I'm not in my element in these things. It's not that I'm shy. I have no problem speaking to people, or doing panels, and I certainly love meeting readers. It's the whole 'cocktail party when you don't known anyone' atmosphere. I've never had the politician's ability to work a room, to make my way around a floor full of strangers going 'Hi, I'm Cody Mcfadyen, pleased to meet you.' It feels strange. I guess it's one of those things you have to get used to.

I came in early, Tuesday afternoon. The flight had been long and hellish. I had a root canal just five days earlier, and had polished off the last of the Vicodin before getting on the plane. I slept most of the way, a fitful sleep. I'm not sure what I said while I was out, but the young woman in the seat next to me patted my shoulder when we landed and said "I'm sorry." I thanked her for her concern.

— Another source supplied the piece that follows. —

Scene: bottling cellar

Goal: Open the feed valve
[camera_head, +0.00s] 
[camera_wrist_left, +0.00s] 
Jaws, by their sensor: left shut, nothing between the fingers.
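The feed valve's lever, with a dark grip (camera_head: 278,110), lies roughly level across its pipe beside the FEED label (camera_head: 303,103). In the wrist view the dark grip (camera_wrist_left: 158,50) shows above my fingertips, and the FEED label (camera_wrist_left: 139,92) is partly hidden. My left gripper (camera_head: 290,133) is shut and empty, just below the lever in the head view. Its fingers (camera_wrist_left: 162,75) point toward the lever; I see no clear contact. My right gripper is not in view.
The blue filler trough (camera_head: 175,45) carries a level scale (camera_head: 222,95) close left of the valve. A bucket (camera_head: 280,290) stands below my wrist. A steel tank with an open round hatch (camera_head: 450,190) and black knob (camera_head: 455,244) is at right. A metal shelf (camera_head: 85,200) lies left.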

I arrived to a July New York, and was accosted by a gypsy cab driver on my way out of the terminal. It was hot and my head was spinning and the line for the legitimate cabbies was long. We haggled in the sun and came to an agreement. I entered the car. It had leopard print floor mats, and a bobble-head Persian cat on the dashboard. The interior smelled of aftershave. He drove to the hotel the long way, bypassing the heavy traffic. I thought he was babbling and laughing to himself the entire time, and had begun to get worried when I realized he had a blue-tooth contraption in his left ear. We got to the hotel without further incident.

I had nothing scheduled, just check in, relax, and rest up for the coming days. I got to my room and found one of my favorite feature of good hotels: the movies. I am a movie-holic, and , sweet Jesus - they have movies STILL IN THE THEATERS! I chose one (Forgetting Sarah Marshall) and proceeded to order and consume 4 Margaritas. Things after that got blurry, confused... there were disconnected flashes, moments of cool tile and strange noises. Whatever happened with Sarah Marshall? A question for the ages.

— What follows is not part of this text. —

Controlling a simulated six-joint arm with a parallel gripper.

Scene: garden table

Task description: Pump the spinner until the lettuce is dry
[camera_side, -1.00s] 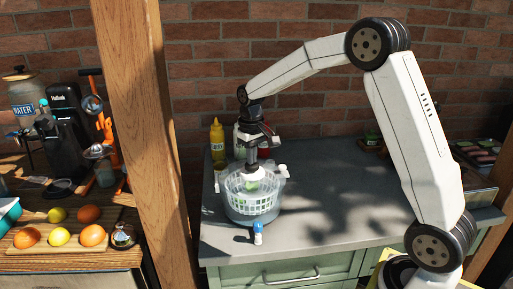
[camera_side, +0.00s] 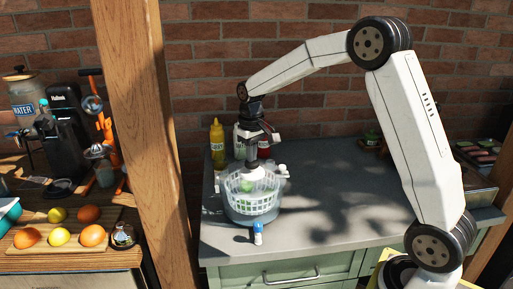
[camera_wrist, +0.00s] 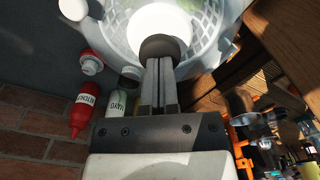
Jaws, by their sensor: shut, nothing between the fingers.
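The salad spinner (camera_side: 252,207) stands on the grey counter, a clear bowl with a white slotted basket inside. Green lettuce (camera_side: 247,187) shows through the basket. My gripper (camera_side: 252,166) is above the spinner's middle, pointing down, its fingers shut with nothing between them. In the wrist view my gripper (camera_wrist: 160,70) has its closed fingertips against or just over a dark round knob (camera_wrist: 160,48) on a bright white centre piece. Whether they touch it I cannot tell. The spinner (camera_wrist: 207,40) fills the top of that view, its white slots around the centre.
A yellow mustard bottle (camera_side: 217,143) and a red ketchup bottle (camera_wrist: 82,108) stand behind the spinner near the brick wall. A small blue-topped bottle (camera_side: 258,233) stands in front. A wooden post (camera_side: 150,150) rises to the left. The counter's right side is mostly clear.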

I almost never drink at home (anymore). My dislike for drinking at home is governed by the following considerations, in the following order:

1. It cuts into my writing
2. I try to be a respectable human being
3. My girlfriend doesn't like it
4. I've never been much of a drinker, anyways.

Apologies to my girlfriend for her ending up at number 3, and to mankind in general for 'respectable human being' ending up at number 2. Being able to write, well... that's the tree of life. The wheel the road rolls under.

But, when I travel, a few times a year, I give myself one cathartic evening in which to enjoy libations in the Roman way.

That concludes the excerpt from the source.